Düşünür toplumsal ekolojiyi piyasayı ve hiyerarşiyi ortadan kaldıran bir yeni toplumsal örgütleme biçimi olarak söylemleştirir. Toplumsal ekoloji içerisinde toplum ve doğa birbirini tamamlayan karşılıklı devinim, değişim ve süreklilik içerisinde iki unsurdur. Bookchin’e göre toplumsal anarşizmin ideal ve ilkeleri reform yoluyla hayata geçirilemez. Bu nedenle tek makul yol devrimdir. Ondaki devrim anlatısı hem geçmişteki devrimleri yorumlaması bakımından hem de bugünün koşullarda devrimin örgütlenme koşulları bağlamında bir demokrasi projesine karşılık gelir. Bookchin’in devrimci perspektifinin en önemli özelliği komün merkezli olmasıdır. Ekolojist-anarşist idealleri mekansallaştıran komün, hiyerarşi ve yönetici sınıf karşıtı bir örgüt ideolojisinin taşıyıcı kurumudur.

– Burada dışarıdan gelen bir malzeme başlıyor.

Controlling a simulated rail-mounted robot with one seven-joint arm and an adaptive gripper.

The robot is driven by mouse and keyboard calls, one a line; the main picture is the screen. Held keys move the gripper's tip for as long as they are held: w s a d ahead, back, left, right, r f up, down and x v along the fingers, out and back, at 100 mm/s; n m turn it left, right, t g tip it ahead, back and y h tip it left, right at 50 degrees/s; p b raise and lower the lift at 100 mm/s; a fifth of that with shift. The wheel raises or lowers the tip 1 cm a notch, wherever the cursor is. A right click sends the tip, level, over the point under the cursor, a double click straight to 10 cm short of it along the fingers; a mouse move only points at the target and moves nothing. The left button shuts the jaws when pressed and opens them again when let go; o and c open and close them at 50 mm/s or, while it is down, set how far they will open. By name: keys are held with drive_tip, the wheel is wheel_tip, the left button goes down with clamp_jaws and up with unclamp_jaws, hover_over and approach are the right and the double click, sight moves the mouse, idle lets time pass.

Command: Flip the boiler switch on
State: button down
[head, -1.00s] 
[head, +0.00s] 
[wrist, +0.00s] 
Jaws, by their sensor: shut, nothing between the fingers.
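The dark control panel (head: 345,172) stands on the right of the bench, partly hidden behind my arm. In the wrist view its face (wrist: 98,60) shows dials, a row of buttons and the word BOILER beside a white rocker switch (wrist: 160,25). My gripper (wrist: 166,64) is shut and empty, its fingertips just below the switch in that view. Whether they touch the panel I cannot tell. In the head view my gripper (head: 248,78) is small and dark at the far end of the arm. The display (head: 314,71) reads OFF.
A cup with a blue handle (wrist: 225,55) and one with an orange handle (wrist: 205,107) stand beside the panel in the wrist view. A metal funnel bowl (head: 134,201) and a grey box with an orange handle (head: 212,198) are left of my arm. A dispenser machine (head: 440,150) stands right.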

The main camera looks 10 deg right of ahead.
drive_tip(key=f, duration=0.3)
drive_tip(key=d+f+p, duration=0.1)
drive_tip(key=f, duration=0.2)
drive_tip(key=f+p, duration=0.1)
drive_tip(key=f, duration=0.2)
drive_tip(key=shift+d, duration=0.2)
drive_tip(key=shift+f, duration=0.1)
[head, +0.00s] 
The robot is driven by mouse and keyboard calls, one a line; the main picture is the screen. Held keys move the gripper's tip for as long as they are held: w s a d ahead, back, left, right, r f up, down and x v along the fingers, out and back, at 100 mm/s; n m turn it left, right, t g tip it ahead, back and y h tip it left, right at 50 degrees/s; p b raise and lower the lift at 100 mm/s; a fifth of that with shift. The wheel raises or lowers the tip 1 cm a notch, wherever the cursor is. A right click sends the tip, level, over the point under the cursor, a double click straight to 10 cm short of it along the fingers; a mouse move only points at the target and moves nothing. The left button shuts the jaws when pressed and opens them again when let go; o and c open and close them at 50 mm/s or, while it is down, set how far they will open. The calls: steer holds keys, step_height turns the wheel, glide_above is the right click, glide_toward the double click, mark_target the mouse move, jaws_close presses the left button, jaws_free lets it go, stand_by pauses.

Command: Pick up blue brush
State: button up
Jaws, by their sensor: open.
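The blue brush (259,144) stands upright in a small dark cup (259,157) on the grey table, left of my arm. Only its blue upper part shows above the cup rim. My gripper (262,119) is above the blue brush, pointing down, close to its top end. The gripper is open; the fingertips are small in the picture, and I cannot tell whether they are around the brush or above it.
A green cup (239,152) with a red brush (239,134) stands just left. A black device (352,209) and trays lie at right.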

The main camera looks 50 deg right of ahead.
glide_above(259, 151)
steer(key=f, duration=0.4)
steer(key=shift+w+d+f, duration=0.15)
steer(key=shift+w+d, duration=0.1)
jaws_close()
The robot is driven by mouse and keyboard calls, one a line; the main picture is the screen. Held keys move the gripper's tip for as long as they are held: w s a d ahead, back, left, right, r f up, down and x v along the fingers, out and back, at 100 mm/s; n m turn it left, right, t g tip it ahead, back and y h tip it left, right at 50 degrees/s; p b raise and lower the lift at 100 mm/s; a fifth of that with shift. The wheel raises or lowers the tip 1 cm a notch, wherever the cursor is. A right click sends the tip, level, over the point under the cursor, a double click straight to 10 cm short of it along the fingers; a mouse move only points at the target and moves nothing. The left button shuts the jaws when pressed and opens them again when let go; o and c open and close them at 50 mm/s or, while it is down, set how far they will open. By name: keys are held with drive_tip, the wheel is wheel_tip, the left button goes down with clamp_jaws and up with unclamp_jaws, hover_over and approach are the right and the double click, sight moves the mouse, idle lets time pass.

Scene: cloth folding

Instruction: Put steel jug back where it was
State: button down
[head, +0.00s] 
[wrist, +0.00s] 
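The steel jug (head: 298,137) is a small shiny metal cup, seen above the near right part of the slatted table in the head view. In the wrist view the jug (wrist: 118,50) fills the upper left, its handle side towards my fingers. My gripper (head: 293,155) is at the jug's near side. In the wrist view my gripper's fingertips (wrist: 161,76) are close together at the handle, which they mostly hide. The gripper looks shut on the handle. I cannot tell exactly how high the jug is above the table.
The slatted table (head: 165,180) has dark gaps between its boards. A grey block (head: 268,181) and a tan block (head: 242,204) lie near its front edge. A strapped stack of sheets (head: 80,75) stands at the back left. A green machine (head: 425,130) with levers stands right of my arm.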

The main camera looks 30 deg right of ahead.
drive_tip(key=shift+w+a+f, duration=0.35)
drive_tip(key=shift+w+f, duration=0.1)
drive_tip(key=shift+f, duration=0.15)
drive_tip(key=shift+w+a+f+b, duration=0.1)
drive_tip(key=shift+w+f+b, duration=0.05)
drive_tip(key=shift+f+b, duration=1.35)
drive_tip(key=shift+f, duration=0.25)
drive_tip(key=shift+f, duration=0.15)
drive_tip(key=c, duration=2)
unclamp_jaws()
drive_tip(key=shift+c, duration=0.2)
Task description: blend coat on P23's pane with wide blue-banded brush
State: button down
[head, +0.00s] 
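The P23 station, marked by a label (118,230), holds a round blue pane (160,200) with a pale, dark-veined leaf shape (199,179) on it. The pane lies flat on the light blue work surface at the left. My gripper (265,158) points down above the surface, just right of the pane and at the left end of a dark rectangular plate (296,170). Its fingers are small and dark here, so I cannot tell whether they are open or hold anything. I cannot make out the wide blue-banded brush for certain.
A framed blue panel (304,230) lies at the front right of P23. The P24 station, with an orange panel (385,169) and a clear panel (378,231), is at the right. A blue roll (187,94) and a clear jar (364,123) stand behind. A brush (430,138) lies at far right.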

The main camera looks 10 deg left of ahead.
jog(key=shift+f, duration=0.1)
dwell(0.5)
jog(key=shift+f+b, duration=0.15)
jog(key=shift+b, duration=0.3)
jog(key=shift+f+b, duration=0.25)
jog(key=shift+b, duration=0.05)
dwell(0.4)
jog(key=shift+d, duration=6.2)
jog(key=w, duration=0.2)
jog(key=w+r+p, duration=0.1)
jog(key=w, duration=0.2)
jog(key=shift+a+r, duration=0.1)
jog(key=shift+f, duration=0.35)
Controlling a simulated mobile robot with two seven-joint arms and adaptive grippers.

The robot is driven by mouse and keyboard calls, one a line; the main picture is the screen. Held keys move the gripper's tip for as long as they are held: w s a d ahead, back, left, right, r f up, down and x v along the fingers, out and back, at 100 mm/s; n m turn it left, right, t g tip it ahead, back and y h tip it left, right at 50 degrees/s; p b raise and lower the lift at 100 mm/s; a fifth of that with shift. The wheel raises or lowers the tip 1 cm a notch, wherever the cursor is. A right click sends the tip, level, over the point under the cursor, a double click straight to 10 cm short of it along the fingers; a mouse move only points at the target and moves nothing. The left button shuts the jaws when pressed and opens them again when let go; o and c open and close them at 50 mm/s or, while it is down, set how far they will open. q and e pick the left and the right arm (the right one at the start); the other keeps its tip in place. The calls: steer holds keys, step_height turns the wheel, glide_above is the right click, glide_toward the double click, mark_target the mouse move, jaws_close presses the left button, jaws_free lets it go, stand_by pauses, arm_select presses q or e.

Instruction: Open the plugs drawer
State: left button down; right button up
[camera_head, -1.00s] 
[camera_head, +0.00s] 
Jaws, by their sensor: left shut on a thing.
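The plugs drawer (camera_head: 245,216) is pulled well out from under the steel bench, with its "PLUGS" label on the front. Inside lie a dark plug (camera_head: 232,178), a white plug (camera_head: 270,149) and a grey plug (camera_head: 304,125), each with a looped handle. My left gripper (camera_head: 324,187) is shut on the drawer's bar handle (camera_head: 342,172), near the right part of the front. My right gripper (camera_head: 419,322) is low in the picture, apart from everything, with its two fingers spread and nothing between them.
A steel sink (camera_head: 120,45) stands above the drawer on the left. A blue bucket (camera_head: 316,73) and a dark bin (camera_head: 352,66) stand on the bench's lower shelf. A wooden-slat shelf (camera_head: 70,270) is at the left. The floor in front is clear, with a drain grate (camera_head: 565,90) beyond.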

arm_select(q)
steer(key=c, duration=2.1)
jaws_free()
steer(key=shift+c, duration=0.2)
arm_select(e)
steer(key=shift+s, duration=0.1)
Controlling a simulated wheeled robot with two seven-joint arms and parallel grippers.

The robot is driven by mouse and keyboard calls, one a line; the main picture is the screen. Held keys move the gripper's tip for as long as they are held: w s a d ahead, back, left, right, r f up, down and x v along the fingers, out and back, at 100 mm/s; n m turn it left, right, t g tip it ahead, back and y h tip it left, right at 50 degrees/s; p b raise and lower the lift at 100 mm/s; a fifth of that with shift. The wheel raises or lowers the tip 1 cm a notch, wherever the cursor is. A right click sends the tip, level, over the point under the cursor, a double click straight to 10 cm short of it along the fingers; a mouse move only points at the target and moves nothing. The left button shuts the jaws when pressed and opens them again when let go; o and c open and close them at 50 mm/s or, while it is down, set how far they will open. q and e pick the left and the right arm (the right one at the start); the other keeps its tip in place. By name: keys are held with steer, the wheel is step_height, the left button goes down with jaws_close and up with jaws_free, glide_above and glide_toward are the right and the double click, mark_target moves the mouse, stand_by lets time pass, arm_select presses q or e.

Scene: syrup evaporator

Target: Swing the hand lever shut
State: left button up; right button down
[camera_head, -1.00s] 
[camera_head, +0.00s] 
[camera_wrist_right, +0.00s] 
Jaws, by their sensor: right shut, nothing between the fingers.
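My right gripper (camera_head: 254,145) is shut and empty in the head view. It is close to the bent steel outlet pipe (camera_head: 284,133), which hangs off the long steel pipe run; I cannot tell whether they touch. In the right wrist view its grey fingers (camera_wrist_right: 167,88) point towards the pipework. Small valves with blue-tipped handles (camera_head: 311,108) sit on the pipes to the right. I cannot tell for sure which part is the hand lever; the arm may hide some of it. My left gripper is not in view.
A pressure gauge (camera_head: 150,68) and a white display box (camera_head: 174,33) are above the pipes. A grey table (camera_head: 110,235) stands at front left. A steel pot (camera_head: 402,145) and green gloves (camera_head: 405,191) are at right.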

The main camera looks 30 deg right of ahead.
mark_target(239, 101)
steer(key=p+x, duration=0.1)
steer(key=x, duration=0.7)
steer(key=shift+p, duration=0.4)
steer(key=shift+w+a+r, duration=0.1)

Komünler politik hayatın başat öznesi haline geldikçe ekolojik-demokratik yönetim aygıtı kurumsallaşır. Düşünür temsili demokrasiye karşıdır. Doğrudan katılıma dayalı komünlerin enternasyonal bir mantıkla bir araya gelmesini arzular. Tabii kendisinin de komün tasarısı bakımından idealize ettiği polis deneyimi de açıkça gösterir ki küçük topluluklarda ciddi bir etnik körlük ve dışlayıcı siyaset perspektifi vardır. Komünü sadece özgürlükçü yanı üzerinden ele alarak olgusal zemini çarpıtan Bookchin bize komünlerin neden milliyetçiliğe ve muhafazakarlığa kaymayacağı noktasında tutarlı bir açıklama yapamaz. Benzer teorik boşluklar bugünkü siyasal düzenin nasıl eko-anarşist bir komünler federasyonuna dönüşeceği, insanlar bahsi geçen dönüşümü kabul etmezse ne olacağı noktalarında da söz konusu olur. Düşünür demokrasi için oydaşmayı zorunlu bir unsur olarak görmez. Böylelikle çoğunluğun, belki de bir azınlığın eşit özgürlükler rejimini tehdit etmesi için uygun zemini onamış olur.
Bookchin’in mistik ve nihilist uygarlık eleştirisinin ekolojik düşünce içerisindeki güçlü konumunu aşındırmak adına hümanizmayı önemseyen bir tavrı ısrarla vurgulaması olumludur. Ancak Bookchin’in hümanizme bağlılığı belli meseleleri oldukça üstün körü bir şekilde ele almasına yol açmış ve bu durum da ekolojist duyarlılığın insan-doğa ilişkilerine yönelik bilinç düzeyinin bir hayli altında yorumları beraberinde getirmiştir. Mesela düşünür hayvanları hak öznesi olarak görmez. Ayrıca teknolojiye yönelik iyimser beklentiyi teknolojinin olumsuz sonuçlarına yönelik literatürle dengeleme ihtiyacı bakımından isteksiz davranır.
Son olarak çoğulculuğa değinilebilir. Bookchin’in çoğulculuk konusundaki tavrı şaşırtıcı bir şekilde eleştirdiği Marx’a benzer. O da tıpkı Marx gibi teorik bir dogmatiktir. Anarşist-ekolojist düşünce içerisindeki diğer tüm akımlar Bookchin tarafından çoğu kez oldukça küçültücü ve kaba bir üslupla eleştirilir. Düşünürün alternatif okumalar hakkındaki tutumu o kadar serttir ki, bu bahsi geçen açık ve keskin olumsuz dil tüm yumuşak yorumları ve sentez çabalarını boşa çıkarır. Bu noktada şöylesi bir soru makul hale gelir: Ötekine saygı duymayan ve çoğulculuğu yadsıyarak kendi tezlerini mutlak doğru katına yerleştiren Bookchin felsefesi çoğulcu bir anarşist-ekolojist toplumun teorik arka planı olmaya uygun mudur gerçekten?